Score Standardization for Robust Comparison of Retrieval Systems


William Webber
Department of Computer Science and Software Engineering, The University of Melbourne, Victoria 3010, Australia.

Alistair Moffat
Department of Computer Science and Software Engineering, The University of Melbourne, Victoria 3010, Australia.

Justin Zobel
NICTA Victoria Laboratory, Department of Computer Science and Software Engineering, The University of Melbourne, Victoria 3010, Australia.


Status

Proc. 12th Australasian Document Computing Symposium, Melbourne, Australia, December 2007, pages 1-8.

Abstract

Information retrieval systems are evaluated by applying them to standard test collections of documents, topics, and relevance judgements. An evaluation metric is then used to score a system's output for each topic; these scores are averaged to obtain an overall measure of effectiveness.

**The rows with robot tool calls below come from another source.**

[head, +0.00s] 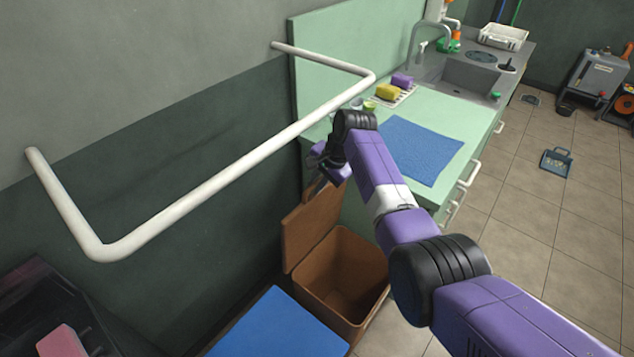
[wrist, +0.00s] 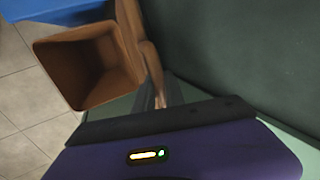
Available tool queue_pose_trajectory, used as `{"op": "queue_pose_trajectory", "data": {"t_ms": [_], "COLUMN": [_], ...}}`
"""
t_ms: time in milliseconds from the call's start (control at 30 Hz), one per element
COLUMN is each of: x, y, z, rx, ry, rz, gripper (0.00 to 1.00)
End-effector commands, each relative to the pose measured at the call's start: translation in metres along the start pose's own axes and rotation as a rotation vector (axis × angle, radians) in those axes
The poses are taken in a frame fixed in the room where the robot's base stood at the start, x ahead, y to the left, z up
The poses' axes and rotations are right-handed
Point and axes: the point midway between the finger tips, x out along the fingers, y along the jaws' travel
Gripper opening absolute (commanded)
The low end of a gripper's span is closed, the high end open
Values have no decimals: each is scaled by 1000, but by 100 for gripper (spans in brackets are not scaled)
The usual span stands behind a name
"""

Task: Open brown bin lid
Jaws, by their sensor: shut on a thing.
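The brown bin (head: 345,275) stands on the floor between a blue-topped thing and the green counter, and its hollow inside shows. Its brown lid (head: 310,225) is raised, standing upright on the wall side of the bin. In the wrist view the bin (wrist: 90,70) is at upper left, with the lid (wrist: 132,35) along its right side. My gripper (head: 325,170) is at the top of the lid. It is shut on the lid; the fingertips (wrist: 160,100) are mostly hidden behind my gripper's body in the wrist view.
A white wall rail (head: 230,168) runs just above and left of my gripper. The green counter (head: 455,112) with a blue mat (head: 420,148) is right behind my arm. A blue surface (head: 275,328) lies in front of the bin. Tiled floor to the right is mostly free.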

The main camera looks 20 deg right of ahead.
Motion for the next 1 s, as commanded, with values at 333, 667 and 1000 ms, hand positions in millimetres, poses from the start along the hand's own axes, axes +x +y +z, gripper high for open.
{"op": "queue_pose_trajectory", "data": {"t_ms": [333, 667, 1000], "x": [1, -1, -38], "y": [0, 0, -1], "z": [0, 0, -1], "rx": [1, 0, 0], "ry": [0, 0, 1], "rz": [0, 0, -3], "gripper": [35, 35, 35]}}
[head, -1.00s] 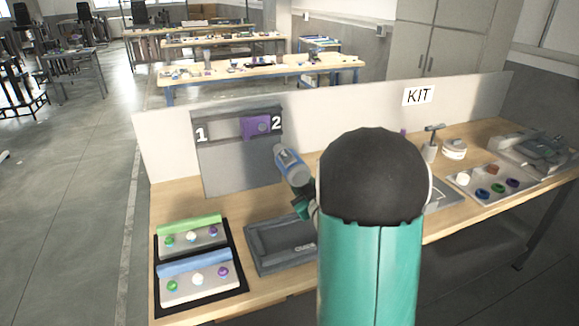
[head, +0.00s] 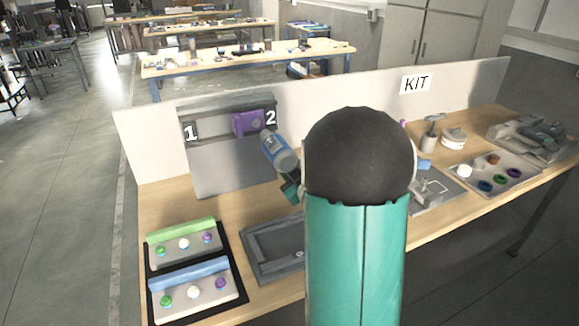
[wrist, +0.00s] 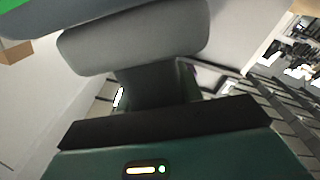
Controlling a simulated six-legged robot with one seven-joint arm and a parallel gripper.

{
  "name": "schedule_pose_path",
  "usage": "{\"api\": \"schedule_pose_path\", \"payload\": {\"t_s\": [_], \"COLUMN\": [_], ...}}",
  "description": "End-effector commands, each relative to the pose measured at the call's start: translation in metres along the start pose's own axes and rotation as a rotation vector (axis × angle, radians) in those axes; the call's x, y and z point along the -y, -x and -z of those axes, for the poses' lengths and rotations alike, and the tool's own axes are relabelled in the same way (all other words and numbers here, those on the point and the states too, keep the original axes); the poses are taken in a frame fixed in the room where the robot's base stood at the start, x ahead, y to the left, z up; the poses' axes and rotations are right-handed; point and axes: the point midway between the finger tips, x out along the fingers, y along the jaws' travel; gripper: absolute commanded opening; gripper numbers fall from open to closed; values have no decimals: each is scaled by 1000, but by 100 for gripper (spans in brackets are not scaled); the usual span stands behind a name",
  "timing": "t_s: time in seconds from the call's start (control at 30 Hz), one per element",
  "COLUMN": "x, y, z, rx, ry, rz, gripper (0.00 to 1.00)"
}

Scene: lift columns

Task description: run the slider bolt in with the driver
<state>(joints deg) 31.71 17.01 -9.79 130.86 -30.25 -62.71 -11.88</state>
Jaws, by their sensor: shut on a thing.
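The purple slider block (head: 244,125) sits in the slot of the upright grey panel (head: 224,170), close to the label 2. A darker round spot, perhaps the bolt, shows on its right part. The blue and grey driver (head: 278,151) is tilted, its upper end just below and right of the slider. I cannot tell whether its tip touches the bolt. My gripper (head: 291,186) is shut on the driver's lower end, partly hidden by my arm. In the wrist view a grey rounded body, likely the driver (wrist: 135,42), fills the upper middle; its tip and the bolt are not visible there.
A dark grey tray (head: 250,266) lies below the panel. A black tray (head: 243,283) with green and blue button boxes is at front left. At right are a fixture (head: 437,190), a tray of coloured pieces (head: 476,166) and a KIT sign (head: 416,84). My arm hides the table's middle.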

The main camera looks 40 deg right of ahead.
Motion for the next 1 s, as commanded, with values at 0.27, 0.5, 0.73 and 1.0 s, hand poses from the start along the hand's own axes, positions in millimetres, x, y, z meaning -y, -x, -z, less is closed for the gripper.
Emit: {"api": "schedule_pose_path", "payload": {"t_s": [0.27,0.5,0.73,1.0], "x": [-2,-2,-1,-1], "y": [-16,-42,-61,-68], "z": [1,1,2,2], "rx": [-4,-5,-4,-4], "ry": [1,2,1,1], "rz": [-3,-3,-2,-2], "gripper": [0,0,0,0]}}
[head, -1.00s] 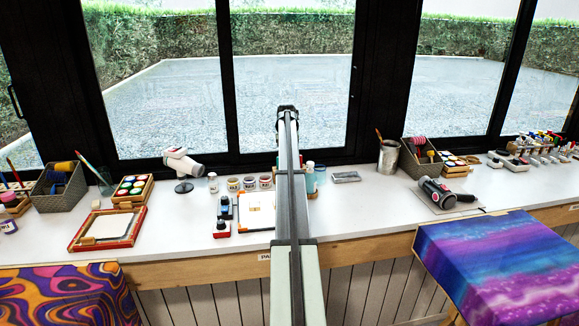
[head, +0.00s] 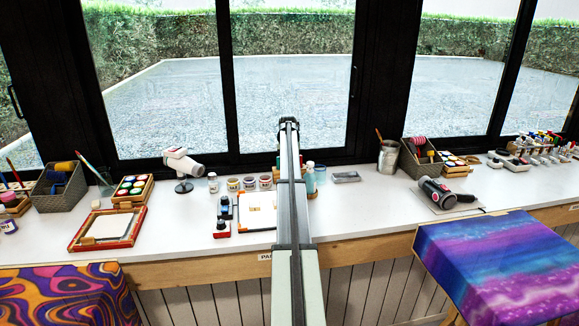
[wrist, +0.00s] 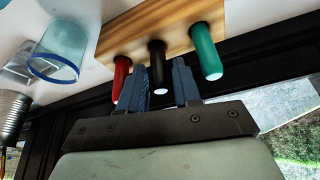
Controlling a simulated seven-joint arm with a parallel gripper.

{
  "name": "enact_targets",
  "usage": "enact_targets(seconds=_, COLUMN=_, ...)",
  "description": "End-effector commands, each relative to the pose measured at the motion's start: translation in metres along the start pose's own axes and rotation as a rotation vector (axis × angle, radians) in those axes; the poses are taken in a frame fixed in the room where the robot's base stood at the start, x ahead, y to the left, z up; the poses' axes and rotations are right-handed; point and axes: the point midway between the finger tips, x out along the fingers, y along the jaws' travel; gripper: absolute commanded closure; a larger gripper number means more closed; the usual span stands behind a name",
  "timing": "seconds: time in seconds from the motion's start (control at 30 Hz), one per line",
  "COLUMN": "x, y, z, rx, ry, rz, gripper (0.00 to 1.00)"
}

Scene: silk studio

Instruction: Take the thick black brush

However, different topics have differing degrees of difficulty and differing variability in scores, leading to inconsistent contributions to aggregate system scores and problems in comparing scores between different test collections. In this paper, we propose that per-topic scores be standardized on the observed score distributions of the runs submitted to the original experiment from which the test collection was created. We demonstrate that standardization equalizes topic contributions to system effectiveness scores and improves inter-collection comparability.

Full text


Errata

In Column 2 of Page 6, we state: In fact, due to a programming oversight, the two subsets were in fact constructed so that they were disjoint. Subsequent experiments have determined, however, that non-disjoint sampling without replacement for each topic subset, as was intended in the paper, is in reality the distorting sampling method, and that either disjoint sampling (that is, where all topics are used, partitioning) or else non-disjoint sampling with replacement should be used as the sampling method.